Happy St. Patrick’s Day! Celebrate the culture and heritage of Ireland in library-style by reading some of these great books by Irish authors.
Dracula by Bram Stoker: The classic tale of the bizarre Carpathian count, who drinks human blood to stay alive, and the Englishman who knows his secret.
Till We Have Faces by C.S. Lewis: The story of Cupid and Pysche, retold through the perspective of Psyche’s older sister, Orual. Although she is the queen of Glome, Orual is intensely needy and insecure, possessively protective of her younger and beautiful sister, Psyche. Orual’s transformation interacts with Psyche’s story, bringing her to a realization about the nature of God.
An Ideal Husband by Oscar Wilde: Sir Robert Chiltern, a politician on the verge of being appointed to the cabinet, is blackmailed by Mrs. Chevely about secrets from his past.
Zoli by Colum McCann: As fascism spreads across 1930s Europe, Zoli Novotna, a young Gypsy poet, and her grandfather seek refuge with a clan of Romani harpists, where her fame as a poet leads to a flight to the West as she struggles to find where she truly belongs.
Bog Child by Siobhan Dowd: In 1981, the height of Ireland’s “Troubles,” eighteen-year-old Fergus is distracted from his upcoming A-level exams by his imprisoned brother’s hunger strike, the stress of being a courier for Sinn Fein, and dreams of a murdered girl whose body he discovered in a bog.
Angela’s Ashes by Frank McCourt: Presents a memoir about the author’s childhood and family life in America and the slums of Limerick, Ireland.
Gulliver’s Travels by Jonathan Swift: The voyages of an Englishman carry him to a land of people six inches high, a land of giants, an island of sorcerers, and a land where horses are masters of human-like creatures.
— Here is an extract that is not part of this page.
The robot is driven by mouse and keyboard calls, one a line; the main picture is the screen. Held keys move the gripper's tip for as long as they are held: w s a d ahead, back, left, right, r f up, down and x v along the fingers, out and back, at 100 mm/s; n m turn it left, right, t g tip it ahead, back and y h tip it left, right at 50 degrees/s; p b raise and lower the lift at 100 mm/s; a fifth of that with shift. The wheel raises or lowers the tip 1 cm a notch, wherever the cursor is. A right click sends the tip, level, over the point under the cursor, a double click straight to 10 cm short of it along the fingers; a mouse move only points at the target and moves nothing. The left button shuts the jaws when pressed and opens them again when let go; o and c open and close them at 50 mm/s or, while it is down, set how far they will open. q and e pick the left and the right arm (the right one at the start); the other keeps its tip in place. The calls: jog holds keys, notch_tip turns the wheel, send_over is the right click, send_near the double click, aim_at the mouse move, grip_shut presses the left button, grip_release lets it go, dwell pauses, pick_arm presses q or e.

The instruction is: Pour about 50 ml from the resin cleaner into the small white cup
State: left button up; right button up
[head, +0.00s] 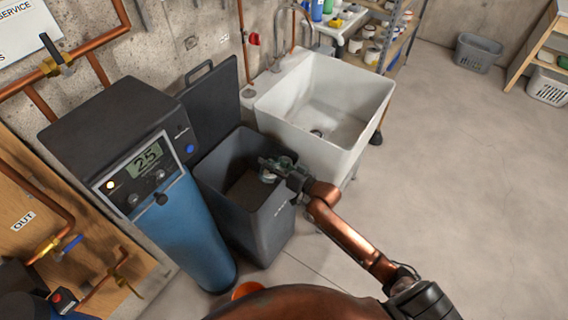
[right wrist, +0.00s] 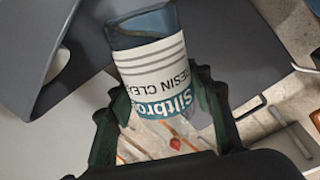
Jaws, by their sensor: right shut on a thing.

Circle of Friends by Maeve Binchy: Two friends who grew up together in a small Irish village attend college in Dublin, where their lives become intertwined with the beautiful Nan Mahon and Jack Foley, the handsome son of a doctor.
Room by Emma Donoghue: Narrator Jack and his mother, who was kidnapped seven years earlier when she was a 19-year-old college student, celebrate his fifth birthday. They live in a tiny, 11-foot-square soundproofed cell in a converted shed in the kidnapper’s yard. The sociopath, whom Jack has dubbed Old Nick, visits at night, grudgingly doling out food and supplies. But Ma, as Jack calls her, proves to be resilient and resourceful–and attempts a nail-biting escape.
The Yeats Reader by W.B. Yeats: A collection of poetry, drama and prose.